Ce sont les questions que je soumets au débat.
Ne me dites pas que l’on a initié ce contrat parce qu’il n’y avait aucune alternative... Précisément, dans une précédente contribution, j’avais avancé l’idée d’un "nouveau contrat social" à budget constant, et toutes les centrales syndicales salariées ont fait des propositions sur la base d’une flexi-sécurité certaine depuis août 2005.

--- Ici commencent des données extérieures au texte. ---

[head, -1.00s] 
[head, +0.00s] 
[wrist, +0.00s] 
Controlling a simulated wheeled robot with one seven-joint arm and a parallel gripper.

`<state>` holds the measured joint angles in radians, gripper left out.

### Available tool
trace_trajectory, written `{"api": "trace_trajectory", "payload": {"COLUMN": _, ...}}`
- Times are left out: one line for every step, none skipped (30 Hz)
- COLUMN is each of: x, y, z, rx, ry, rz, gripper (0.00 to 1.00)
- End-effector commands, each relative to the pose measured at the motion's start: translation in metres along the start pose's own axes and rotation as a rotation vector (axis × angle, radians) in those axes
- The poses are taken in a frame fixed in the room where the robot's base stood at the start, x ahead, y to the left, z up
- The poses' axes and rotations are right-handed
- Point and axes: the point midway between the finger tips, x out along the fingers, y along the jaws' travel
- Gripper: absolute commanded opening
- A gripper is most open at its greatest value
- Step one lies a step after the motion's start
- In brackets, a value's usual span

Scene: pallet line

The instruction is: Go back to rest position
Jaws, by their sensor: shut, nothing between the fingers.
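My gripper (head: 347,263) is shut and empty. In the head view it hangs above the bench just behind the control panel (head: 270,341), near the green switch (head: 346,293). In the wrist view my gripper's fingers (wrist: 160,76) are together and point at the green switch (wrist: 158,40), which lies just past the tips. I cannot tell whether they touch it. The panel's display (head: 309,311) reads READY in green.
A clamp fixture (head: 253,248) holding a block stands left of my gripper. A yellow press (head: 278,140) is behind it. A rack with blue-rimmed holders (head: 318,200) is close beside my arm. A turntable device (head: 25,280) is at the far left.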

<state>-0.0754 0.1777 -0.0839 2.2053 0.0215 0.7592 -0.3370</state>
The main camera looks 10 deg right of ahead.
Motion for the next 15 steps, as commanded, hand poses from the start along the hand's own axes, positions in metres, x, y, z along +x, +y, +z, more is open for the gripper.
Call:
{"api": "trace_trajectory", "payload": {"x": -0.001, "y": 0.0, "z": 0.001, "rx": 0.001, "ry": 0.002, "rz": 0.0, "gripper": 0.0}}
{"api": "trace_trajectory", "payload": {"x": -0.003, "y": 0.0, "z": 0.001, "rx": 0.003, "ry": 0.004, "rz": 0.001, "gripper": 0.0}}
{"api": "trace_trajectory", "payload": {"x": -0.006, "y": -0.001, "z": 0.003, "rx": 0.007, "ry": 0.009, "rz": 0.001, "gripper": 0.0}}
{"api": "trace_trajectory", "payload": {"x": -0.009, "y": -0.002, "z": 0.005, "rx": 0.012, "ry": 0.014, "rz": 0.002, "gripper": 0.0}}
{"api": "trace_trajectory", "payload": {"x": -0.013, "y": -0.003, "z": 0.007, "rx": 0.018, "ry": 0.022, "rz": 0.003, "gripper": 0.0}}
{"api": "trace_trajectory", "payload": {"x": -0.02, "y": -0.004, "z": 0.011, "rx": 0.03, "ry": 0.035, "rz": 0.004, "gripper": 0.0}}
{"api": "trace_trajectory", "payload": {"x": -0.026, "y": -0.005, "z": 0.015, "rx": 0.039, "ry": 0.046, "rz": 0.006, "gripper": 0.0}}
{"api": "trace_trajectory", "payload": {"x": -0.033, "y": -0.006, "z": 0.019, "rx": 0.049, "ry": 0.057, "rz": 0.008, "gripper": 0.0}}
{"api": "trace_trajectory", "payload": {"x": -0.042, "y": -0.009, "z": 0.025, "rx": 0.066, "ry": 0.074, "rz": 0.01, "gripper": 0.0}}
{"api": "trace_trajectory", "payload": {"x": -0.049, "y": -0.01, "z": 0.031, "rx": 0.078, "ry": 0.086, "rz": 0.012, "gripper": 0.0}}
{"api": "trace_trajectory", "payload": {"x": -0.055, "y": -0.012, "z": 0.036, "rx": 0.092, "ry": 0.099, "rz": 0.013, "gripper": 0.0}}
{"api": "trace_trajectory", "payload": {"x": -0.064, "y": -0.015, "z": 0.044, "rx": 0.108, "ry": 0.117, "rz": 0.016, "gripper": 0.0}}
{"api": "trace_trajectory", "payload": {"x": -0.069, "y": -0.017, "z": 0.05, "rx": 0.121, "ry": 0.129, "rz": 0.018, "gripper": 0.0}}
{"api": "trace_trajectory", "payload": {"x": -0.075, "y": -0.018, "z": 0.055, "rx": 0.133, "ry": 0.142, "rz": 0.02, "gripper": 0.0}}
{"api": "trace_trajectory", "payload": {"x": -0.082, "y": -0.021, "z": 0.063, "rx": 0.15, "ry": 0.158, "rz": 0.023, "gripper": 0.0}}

Alors, que faut-il faire du CNE ?
Notes
* La motivation de la rupture du CNE est impérative Conseil d’Etat : Section du contentieux No 283471,284421,284473,284654,285374 Séance du 14 octobre 2005 Lecture du 19 octobre 2005 "L’ordonnance attaquée n’a pas exclu que le licenciement puisse être contesté devant un juge, afin que celui-ci puisse vérifier que la rupture n’a pas un caractère abusif et n’est pas intervenue en méconnaissance des dispositions relatives à la procédure disciplinaire et de celles prohibant les mesures discriminatoires ;"
**d’après les statistiques du ministère de la justice (http://www.justice.gouv.fr/publicat/1detailssaisines04.pdf) 176075 dossiers prud’hommaux on été enregistrée en 2002 sur 21 897 000 salariés en poste à l’époque (source insee) ce qui fait une sinistralité de moins de 1% qui est tout de même très limitée et qui ne justifie pas une refonte totale de notre droit du travail.
*** actuellement aucun jugement n’a statué sur la compatibilité de la période de consolidation de deux ans avec les dispositions internationales et notamment la convention 158 de l’OIT. Par ailleurs cette disposition est contraire à toutes les conventions collectives.
****D’après les statistiques du ministère du travail, entre le 31 décembre 2004 et le 31 décembre 2005, l’emploi salarié du secteur concurrentiel non agricole a augmenté de : +52 300 postes (+0,3 %) Ces postes n’étaient évidemment pas tous des CNE ce qui veut dire que le CNE s’est substitué à d’autres modalités d’embauche.